Hundreds of dogs die every year due to heat exhaustion when they're locked inside parked cars. Tesla might have the answer to this problem.
Tesla CEO Elon Musk has hinted that they are exploring adding a new feature on the Tesla Model 3. The said feature will supposedly allow pet owners to safely leave their dog inside a parked car for a few minutes, without having to worry that their furry friend might die of heat exhaustion.
After Musk announced the release of a low-cost mid-range Tesla Model 3 on Twitter, a follower asked if future Telsa cars would have a dog mode feature. John Atchley suggested to Tesla's CEO that this dog mode should keep the car's air conditioning on and play music while the pet waits for its owner in the car. It should also have a notice on display in the screen that the dog is fine where he is and that his owner will be right back.
Musk gave a one-word but on-point reply to the question about the dog mode feature. A solid yes was all it took to get pet owners excited about Tesla's upcoming feature.
— Elon Musk (@elonmusk) October 20, 2018
Tesla Has Overheating Prevention Feature
According to Engadget, Tesla is already installed with a feature that works to prevent the interior of the car from overheating when it is idle. In fact, most electric cars have this feature. However, this isn't obvious to passersby who might spot a dog inside a parked Tesla car and think that it's suffering under the heat.
There have been cases where people have called cops or animal control to “rescue” dogs in parked cars. So, they end up breaking the car's window to get the pet out. Incidents like this will be prevented if Tesla has a specific dog mode feature that will also alert people that the car is safe and the dog is fine.
It's unclear when this dog feature will be ready for Tesla's models. Should other electric car manufacturers follow the concept as well?
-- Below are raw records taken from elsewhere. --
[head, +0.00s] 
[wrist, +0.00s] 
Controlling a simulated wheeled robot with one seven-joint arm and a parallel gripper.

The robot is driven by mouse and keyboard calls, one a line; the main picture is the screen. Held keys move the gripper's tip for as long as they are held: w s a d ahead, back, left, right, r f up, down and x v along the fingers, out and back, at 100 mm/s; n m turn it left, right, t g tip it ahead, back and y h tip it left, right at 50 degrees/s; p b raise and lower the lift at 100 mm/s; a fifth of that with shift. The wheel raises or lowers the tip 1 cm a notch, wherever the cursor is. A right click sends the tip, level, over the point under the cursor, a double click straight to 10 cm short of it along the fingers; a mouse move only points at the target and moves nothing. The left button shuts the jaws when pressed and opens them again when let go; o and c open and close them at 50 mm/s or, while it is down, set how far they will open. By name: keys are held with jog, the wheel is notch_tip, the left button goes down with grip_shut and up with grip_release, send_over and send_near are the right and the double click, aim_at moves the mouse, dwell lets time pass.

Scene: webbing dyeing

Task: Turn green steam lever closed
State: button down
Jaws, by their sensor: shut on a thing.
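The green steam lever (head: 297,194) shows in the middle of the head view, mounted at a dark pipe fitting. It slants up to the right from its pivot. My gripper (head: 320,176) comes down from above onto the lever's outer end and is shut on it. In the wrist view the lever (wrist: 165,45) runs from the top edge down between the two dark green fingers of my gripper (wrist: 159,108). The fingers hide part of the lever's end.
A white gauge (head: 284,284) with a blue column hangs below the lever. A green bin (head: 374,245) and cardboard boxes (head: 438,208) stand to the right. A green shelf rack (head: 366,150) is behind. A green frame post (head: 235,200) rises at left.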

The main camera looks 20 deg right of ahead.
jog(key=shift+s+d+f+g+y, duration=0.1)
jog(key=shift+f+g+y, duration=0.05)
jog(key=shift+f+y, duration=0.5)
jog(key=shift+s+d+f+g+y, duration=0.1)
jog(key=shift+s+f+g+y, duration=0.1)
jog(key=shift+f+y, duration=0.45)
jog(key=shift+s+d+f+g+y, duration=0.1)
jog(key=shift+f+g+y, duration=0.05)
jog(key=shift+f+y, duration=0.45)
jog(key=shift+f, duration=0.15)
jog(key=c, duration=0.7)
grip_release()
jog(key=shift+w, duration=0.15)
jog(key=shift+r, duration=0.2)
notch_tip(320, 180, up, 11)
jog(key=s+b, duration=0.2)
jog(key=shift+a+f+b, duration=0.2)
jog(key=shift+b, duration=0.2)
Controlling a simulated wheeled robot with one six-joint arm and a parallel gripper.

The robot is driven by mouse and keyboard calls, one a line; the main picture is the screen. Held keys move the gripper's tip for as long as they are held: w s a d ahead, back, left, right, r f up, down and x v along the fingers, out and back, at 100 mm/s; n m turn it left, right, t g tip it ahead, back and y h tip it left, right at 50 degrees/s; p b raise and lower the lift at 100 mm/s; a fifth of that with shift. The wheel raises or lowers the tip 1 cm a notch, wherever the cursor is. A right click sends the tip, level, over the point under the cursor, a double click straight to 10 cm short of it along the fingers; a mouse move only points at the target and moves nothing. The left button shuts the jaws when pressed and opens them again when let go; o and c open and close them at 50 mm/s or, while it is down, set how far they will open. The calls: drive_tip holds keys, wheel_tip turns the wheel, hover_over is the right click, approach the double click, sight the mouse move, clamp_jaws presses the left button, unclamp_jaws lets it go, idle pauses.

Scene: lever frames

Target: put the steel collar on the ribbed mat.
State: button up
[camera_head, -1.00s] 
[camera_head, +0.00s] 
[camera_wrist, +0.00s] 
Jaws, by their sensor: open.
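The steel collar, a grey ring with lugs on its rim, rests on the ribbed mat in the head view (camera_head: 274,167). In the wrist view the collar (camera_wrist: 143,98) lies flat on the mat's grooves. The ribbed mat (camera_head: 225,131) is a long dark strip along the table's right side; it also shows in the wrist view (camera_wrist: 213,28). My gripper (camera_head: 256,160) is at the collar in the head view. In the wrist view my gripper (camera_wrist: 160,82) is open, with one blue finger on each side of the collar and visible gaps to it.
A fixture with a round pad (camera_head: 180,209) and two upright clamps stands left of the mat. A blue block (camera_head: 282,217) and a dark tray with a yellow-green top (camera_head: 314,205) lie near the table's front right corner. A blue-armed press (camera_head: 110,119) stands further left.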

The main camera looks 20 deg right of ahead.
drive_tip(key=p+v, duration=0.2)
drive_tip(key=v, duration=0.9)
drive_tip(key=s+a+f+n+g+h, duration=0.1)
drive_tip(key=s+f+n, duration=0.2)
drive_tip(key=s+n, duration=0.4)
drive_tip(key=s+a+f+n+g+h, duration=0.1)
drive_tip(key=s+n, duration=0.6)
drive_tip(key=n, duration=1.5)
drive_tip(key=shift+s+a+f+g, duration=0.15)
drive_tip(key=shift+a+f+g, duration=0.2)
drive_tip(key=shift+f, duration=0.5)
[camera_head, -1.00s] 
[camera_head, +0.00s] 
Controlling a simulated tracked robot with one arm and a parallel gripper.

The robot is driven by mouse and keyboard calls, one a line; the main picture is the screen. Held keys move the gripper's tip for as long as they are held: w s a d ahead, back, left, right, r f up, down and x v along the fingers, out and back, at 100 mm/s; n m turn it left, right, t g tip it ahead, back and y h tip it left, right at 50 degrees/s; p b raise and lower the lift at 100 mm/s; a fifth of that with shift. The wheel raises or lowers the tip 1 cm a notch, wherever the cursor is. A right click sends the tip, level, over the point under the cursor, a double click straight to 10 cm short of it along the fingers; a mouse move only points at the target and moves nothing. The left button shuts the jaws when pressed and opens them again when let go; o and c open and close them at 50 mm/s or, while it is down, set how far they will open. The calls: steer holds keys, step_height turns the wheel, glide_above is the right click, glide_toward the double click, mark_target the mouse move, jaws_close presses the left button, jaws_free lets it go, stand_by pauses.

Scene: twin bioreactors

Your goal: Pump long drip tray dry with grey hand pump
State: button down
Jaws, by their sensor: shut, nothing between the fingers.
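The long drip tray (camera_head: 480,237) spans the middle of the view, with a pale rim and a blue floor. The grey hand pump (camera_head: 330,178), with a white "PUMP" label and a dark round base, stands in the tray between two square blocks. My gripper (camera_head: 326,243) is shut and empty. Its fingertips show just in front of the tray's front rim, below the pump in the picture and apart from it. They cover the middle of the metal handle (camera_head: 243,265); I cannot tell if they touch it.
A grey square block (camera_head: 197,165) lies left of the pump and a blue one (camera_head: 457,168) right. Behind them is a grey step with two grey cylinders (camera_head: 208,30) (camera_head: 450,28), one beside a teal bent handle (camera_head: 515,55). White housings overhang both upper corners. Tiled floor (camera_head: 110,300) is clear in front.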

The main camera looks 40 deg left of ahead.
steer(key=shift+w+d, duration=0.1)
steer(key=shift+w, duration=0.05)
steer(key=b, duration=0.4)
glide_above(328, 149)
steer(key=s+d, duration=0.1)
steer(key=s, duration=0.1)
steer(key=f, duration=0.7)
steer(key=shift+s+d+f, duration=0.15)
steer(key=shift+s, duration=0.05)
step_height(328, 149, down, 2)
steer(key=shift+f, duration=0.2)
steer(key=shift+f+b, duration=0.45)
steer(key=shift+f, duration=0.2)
Laws Protecting Dogs In Hot Cars
There are existing laws in the United States that make it illegal for pet owners to leave their dogs inside parked cars under the heat of the sun. These laws were established to prevent other people from getting arrested for destroying another person's property.
According to Animal Law website, about 16 states consider this offense as a misdemeanor that may result in fines amounting $100 to $2,000 or a one-year jail term, depending on the state. In other cases, the animal may be taken from the owner or impounded.
Dangers of Leaving Dogs in Hot Cars
It's considered animal cruelty to leave dogs in hot cars, according to PETA. The pets may easily sustain brain damage or suffer from a heat stroke and die within 15 minutes.
The heat inside a parked car with its windows and doors shut can easily climb to unbearable temperatures. It's unbearable for dogs who do not sweat and can only beat the heat and try to cool down by panting.
If you spot a dog inside a parked car and it's looking distressed, make sure to take down the car's license plate, make and model. Try to have the owner paged in the buildings around the area and then call the local authorities for help.
If you feel compelled to save the dog immediately, make sure that you have other people as your witness. You will need their statements to back you up in case you run into problems with the authorities for breaking the car's glass window to save the dog.
Signs of a Heatstroke in Dogs
Be attentive and watch out for signs of heatstroke in the dog's action and behavior. Aside from panting so hard, the dog will drool with thick saliva, be excessively thirsty, vomit and appear restless.
Take the dog into a shaded and well-ventilated area. If you have a car, bring the dog inside and blast the air conditioning. Give the dog water and check if his body temperature is going down. Do not attempt to give the dog ice or really cold water in this situation.